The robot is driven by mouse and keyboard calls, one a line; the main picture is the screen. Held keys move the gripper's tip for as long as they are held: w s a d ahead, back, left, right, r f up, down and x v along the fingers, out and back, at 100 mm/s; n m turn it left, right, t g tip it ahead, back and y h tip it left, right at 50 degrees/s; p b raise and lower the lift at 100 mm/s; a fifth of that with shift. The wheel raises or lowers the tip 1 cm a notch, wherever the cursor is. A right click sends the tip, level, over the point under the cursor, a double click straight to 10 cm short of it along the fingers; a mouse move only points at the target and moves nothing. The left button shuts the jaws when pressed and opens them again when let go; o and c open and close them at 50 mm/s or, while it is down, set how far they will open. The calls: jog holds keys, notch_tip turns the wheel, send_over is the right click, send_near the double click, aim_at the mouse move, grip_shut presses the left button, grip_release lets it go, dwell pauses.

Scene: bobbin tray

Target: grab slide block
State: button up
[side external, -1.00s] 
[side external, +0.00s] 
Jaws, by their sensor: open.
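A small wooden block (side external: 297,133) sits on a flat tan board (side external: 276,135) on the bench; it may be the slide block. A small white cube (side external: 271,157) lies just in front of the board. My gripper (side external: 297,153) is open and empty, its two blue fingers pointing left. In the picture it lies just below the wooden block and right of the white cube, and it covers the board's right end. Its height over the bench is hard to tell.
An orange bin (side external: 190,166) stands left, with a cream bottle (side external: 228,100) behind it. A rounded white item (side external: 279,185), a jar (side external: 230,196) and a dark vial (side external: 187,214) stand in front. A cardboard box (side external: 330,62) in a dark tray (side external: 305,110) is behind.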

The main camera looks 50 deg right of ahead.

____

▶ [WHAT NEEDS TO BE DONE] The whole listing above needs to be written out again exactly.

▶ [OUTPUT OF THE TASK]
The robot is driven by mouse and keyboard calls, one a line; the main picture is the screen. Held keys move the gripper's tip for as long as they are held: w s a d ahead, back, left, right, r f up, down and x v along the fingers, out and back, at 100 mm/s; n m turn it left, right, t g tip it ahead, back and y h tip it left, right at 50 degrees/s; p b raise and lower the lift at 100 mm/s; a fifth of that with shift. The wheel raises or lowers the tip 1 cm a notch, wherever the cursor is. A right click sends the tip, level, over the point under the cursor, a double click straight to 10 cm short of it along the fingers; a mouse move only points at the target and moves nothing. The left button shuts the jaws when pressed and opens them again when let go; o and c open and close them at 50 mm/s or, while it is down, set how far they will open. The calls: jog holds keys, notch_tip turns the wheel, send_over is the right click, send_near the double click, aim_at the mouse move, grip_shut presses the left button, grip_release lets it go, dwell pauses.

Scene: bobbin tray

Target: grab slide block
State: button up
[side external, -1.00s] 
[side external, +0.00s] 
Jaws, by their sensor: open.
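A small wooden block (side external: 297,133) sits on a flat tan board (side external: 276,135) on the bench; it may be the slide block. A small white cube (side external: 271,157) lies just in front of the board. My gripper (side external: 297,153) is open and empty, its two blue fingers pointing left. In the picture it lies just below the wooden block and right of the white cube, and it covers the board's right end. Its height over the bench is hard to tell.
An orange bin (side external: 190,166) stands left, with a cream bottle (side external: 228,100) behind it. A rounded white item (side external: 279,185), a jar (side external: 230,196) and a dark vial (side external: 187,214) stand in front. A cardboard box (side external: 330,62) in a dark tray (side external: 305,110) is behind.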

The main camera looks 50 deg right of ahead.

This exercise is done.